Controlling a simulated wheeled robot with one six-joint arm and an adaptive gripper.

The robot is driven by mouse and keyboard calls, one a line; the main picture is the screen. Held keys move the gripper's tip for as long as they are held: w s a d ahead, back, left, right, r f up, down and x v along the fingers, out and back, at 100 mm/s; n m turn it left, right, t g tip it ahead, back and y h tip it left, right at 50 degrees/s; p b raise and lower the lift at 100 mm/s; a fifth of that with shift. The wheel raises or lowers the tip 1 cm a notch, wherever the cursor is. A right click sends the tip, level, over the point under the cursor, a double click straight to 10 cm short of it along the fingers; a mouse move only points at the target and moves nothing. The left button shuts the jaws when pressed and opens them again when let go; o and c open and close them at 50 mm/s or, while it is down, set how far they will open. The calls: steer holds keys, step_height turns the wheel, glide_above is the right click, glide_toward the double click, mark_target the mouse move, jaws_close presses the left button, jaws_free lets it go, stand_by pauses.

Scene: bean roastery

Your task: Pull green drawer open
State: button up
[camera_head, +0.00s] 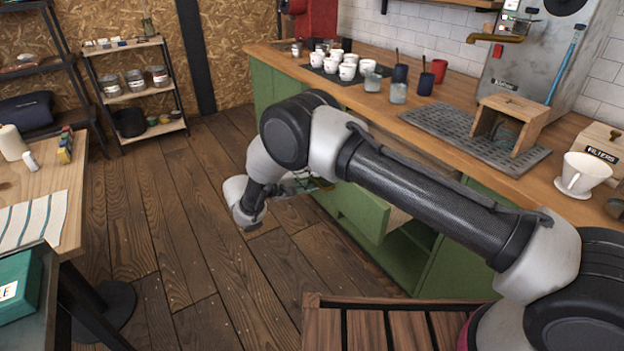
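A green drawer front (364,213) stands out from the green cabinet under the wooden counter. Part of the drawer's light wooden inside shows behind it, so it is at least partly open. My arm crosses in front and hides much of the drawer and its upper edge. My gripper (308,184) is at the left end of the drawer front, mostly hidden behind my arm. I cannot tell whether its fingers are shut or touch a handle.
The counter (408,128) holds white cups (347,71), dark mugs (400,73), a grey drip tray (470,136) and a white dripper (583,174). An open green shelf space (405,255) lies below the drawer. The wooden floor (185,235) at left is clear. A table (62,185) stands far left.

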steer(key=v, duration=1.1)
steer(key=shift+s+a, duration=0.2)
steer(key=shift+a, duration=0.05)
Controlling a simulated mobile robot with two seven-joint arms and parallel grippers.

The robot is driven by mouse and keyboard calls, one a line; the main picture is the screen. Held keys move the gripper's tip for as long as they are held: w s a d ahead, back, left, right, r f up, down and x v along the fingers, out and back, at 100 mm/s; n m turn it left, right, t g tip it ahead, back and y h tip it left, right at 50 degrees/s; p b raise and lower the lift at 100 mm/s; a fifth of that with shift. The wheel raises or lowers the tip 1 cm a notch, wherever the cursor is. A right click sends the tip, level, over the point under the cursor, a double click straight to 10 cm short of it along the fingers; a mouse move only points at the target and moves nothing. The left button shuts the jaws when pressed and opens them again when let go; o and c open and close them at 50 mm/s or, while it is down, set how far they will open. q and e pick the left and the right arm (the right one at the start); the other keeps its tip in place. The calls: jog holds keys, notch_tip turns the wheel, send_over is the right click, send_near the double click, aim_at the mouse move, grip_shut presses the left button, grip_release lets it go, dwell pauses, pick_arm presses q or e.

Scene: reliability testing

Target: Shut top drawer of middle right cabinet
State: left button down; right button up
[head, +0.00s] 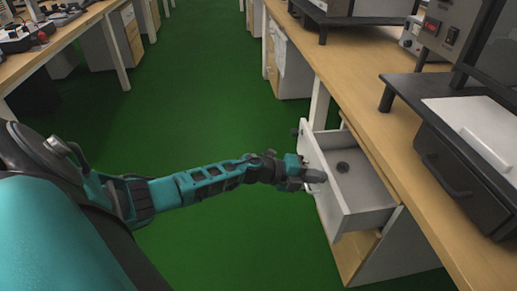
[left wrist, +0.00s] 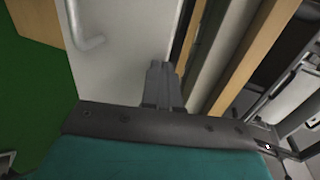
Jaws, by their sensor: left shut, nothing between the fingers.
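The open top drawer (head: 340,216) sticks out to the left from the cabinet (head: 394,250) under the right bench. Its white front panel faces left, and a small dark round object lies inside. My left gripper (head: 322,176) is shut and empty, with its fingertips at the drawer's front panel; I cannot tell whether they touch. In the left wrist view the shut fingers (left wrist: 160,75) lie over a pale panel (left wrist: 125,50) with a curved handle (left wrist: 88,35). My right gripper is not in view.
The wooden bench top (head: 350,85) runs above the drawer and carries a dark machine (head: 455,165) and other equipment. Another bench (head: 45,60) stands at the left. The green floor (head: 190,105) between the benches is clear.

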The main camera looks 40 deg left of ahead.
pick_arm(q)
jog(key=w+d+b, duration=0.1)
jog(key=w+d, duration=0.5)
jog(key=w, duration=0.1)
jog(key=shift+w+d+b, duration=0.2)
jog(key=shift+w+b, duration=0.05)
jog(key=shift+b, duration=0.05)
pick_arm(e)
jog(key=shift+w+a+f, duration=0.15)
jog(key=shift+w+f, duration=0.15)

++++

Task details >> In the listing above, find the line containing "Scene: bean roastery" and the line containing "Controlling a simulated mobile", then return both of them and every line between, exactly, without pictures.

Result >>
Scene: bean roastery

Your task: Pull green drawer open
State: button up
[camera_head, +0.00s] 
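A green drawer front (364,213) stands out from the green cabinet under the wooden counter. Part of the drawer's light wooden inside shows behind it, so it is at least partly open. My arm crosses in front and hides much of the drawer and its upper edge. My gripper (308,184) is at the left end of the drawer front, mostly hidden behind my arm. I cannot tell whether its fingers are shut or touch a handle.
The counter (408,128) holds white cups (347,71), dark mugs (400,73), a grey drip tray (470,136) and a white dripper (583,174). An open green shelf space (405,255) lies below the drawer. The wooden floor (185,235) at left is clear. A table (62,185) stands far left.

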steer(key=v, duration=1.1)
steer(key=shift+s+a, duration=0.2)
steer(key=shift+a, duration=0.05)
Controlling a simulated mobile robot with two seven-joint arms and parallel grippers.

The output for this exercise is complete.